HKTI Bali Rekomendasi Pertanian sebagai Penggerak Ekonomi Bali

(Baliekbis.com), Himpunan Kerukunan Tani Indonesia (HKTI) Bali merekomendasikan kepada Pemerintah Daerah Bali untuk menjadikan sektor pertanian sebagai penggerak ekonomi Bali. Bali diharapkan tidak lagi terlalu memprioritaskan sektor pariwisata karena sangat mudah goyah ketika terjadi goncangan.

“Kita tidak boleh lagi terlalu tergantung pada sektor pariwisata, karena mudah limbung. Maka pertanian harus dijadikan penggerak dasar struktur perekonomian Bali” kata Ketua HKTI Bali Prof. Dr. Ir. I Nyoman Suparta, MS.,MM., IPU saat webinar serangkaian HUT Ke-48 HKTI di Denpasar pada Sabtu (22/5).

Menurut Suparta, kebijakan pembangunan ekonomi selama ini yang bertumpu pada sektor pariwisata, dan sektor pertanian sebagai pendukung pariwisata hanya bersifat pelengkap. Fakta menunjukkan bahwa sektor pariwisata sangat rapuh dan rentan terhadap perubahan terjadinya gejolak social, ekonomi, politik dan pertahanan keamanan regional maupun global.

Ia menegaskan bahwa arah pembangunan perekonomian Bali seyogianya bertumpu pada 4 (empat) sektor adalan dan unggulan yaitu: sektor pariwisata, pertanian, industri kecil dan UMKM, tetapi dalam implementasinya selama ini pembangunan perekonomian hanya menitik beratkan pada sektor pariwisata walaupun dalam dokumen Rencana Pembangunan Jangka Menengah (RPJM) sektor lainnya sebagai pendukung tapi nyaris tidak ditangani secara komprehensif.

Ketua HKTI Bali Prof. Suparta

Plt Kadis Pertanian dan Tanaman Pangan Provinsi Bali Ketut Lihadnyana mengakui pembangunan pertanian yang berkelanjutan dan berwawasan lingkungan pada saat ini merupakan suatu keharusan. Mengingat pertanian di tidak saja berperan dalam penyediaan pangan dan bahan baku industri tetapi juga dalam memperluas lapangan kerja, pengentasan kemiskinan, dan pelestarian lingkungan.

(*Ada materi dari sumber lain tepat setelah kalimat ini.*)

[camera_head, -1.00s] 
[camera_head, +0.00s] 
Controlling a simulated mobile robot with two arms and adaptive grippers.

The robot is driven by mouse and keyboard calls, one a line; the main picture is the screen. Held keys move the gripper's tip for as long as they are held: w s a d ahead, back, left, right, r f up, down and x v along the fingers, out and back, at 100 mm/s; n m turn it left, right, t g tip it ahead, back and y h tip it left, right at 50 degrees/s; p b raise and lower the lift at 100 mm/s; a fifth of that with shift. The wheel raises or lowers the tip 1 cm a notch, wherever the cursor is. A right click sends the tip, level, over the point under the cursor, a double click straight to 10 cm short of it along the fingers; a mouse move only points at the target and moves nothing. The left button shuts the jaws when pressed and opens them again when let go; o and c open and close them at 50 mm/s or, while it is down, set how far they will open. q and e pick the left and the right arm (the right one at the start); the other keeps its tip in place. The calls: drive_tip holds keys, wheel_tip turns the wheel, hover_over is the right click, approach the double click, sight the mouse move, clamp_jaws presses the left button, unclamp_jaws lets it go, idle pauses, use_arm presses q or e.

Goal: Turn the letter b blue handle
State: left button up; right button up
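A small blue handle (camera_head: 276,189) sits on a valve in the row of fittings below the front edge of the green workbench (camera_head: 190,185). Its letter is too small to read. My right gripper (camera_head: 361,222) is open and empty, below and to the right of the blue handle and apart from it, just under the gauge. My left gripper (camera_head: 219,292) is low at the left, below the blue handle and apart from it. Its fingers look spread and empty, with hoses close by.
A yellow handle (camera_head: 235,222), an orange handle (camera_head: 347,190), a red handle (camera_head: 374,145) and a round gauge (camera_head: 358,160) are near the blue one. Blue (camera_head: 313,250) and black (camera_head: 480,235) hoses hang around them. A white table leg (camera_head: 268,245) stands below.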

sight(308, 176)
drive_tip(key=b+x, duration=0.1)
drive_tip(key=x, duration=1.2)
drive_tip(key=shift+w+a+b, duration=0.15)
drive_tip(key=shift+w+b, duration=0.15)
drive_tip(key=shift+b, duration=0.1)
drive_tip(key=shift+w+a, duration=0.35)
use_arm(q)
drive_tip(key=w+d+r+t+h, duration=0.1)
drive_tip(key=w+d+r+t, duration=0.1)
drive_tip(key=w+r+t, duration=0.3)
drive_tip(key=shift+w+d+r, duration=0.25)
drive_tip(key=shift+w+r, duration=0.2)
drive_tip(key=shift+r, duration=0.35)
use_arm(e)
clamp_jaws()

“Berbagai tantangan dan permasalahan yang ada dalam mengembangkan pembangunan pertanian seperti alih fungsi lahan, keterbatasan irigasi, gangguan hama penyakit serta bencana alam dan semakin mahalnya harga sarana produksi perlu kita sikapi bersama” jelas Lihadnyana.

Lihadnyana menyampaikan bahwa berbagai tantangan dan permasalahan yang ada dalam mengembangkan pembangunan pertanian seperti alih fungsi lahan, keterbatasan irigasi, gangguan hama penyakit serta bencana alam dan semakin mahalnya harga sarana produksi perlu sikapi bersama. Ia berharap HKTI tetap berkomitmen dan berperan aktif dalam pembangunan pertanian di Bali dalam rangka meningkatkan pendapatan petani dan kelestarian lingkungan.

Sedangkan Ketua Komisi II DPRD Bali I Gusti Komang Krisna Budi mengakui jika selama ini anggaran untuk sektor pertanian Bali masih sangat kecil. Besarannya anggaran pertanian yang dialokasikan tidak lebih dari 1%.

“Mudah-mudahan anggaran yang diberikan kepada dinas pertanian dalam arti luas perkebunan dan peternakan bisa mencapai di atas 5%. Kita upayakan, mudah-mudahan penganggaran daripada dinas pertanian bisa kita tingkatkan” jelas Krisna Budi.

Akademisi Fakultas Pertanian, Universitas Udayana Prof. Dr. Nyoman Rai mengingatkan bahwa Bali perlunya membuat desain arsitektur dibidang pertanian. Desain ini menjadi penting karena selama ini pondasi pembangunan ekonomi Bali terlalu bertumpu pada sektor pariwisata.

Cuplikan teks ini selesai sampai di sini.